**Aim of the task:**
Locate and copy all lines bearing the word "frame".

**Data extract:**
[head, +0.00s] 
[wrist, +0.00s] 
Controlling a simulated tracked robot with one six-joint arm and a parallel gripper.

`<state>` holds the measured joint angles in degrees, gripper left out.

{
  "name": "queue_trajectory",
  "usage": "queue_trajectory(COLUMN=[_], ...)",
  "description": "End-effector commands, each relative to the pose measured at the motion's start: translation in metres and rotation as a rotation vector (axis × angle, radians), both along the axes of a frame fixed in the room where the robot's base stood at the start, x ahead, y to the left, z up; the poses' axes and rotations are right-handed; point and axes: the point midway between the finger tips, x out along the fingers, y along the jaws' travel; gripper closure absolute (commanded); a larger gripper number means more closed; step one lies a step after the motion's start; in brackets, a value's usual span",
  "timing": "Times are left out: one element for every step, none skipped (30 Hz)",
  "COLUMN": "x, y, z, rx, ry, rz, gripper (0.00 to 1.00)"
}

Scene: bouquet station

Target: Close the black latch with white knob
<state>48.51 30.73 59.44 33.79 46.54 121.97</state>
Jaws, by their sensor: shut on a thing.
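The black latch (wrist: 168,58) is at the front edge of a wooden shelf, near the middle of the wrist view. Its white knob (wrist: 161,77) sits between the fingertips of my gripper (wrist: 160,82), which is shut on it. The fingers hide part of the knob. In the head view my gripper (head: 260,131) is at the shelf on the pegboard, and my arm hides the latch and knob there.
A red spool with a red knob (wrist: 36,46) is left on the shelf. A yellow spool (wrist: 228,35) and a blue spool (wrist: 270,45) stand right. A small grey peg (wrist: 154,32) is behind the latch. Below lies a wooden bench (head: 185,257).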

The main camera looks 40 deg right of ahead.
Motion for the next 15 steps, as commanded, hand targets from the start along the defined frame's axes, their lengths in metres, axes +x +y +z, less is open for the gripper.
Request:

**Reply:**
  "description": "End-effector commands, each relative to the pose measured at the motion's start: translation in metres and rotation as a rotation vector (axis × angle, radians), both along the axes of a frame fixed in the room where the robot's base stood at the start, x ahead, y to the left, z up; the poses' axes and rotations are right-handed; point and axes: the point midway between the finger tips, x out along the fingers, y along the jaws' travel; gripper closure absolute (commanded); a larger gripper number means more closed; step one lies a step after the motion's start; in brackets, a value's usual span",
Motion for the next 15 steps, as commanded, hand targets from the start along the defined frame's axes, their lengths in metres, axes +x +y +z, less is open for the gripper.

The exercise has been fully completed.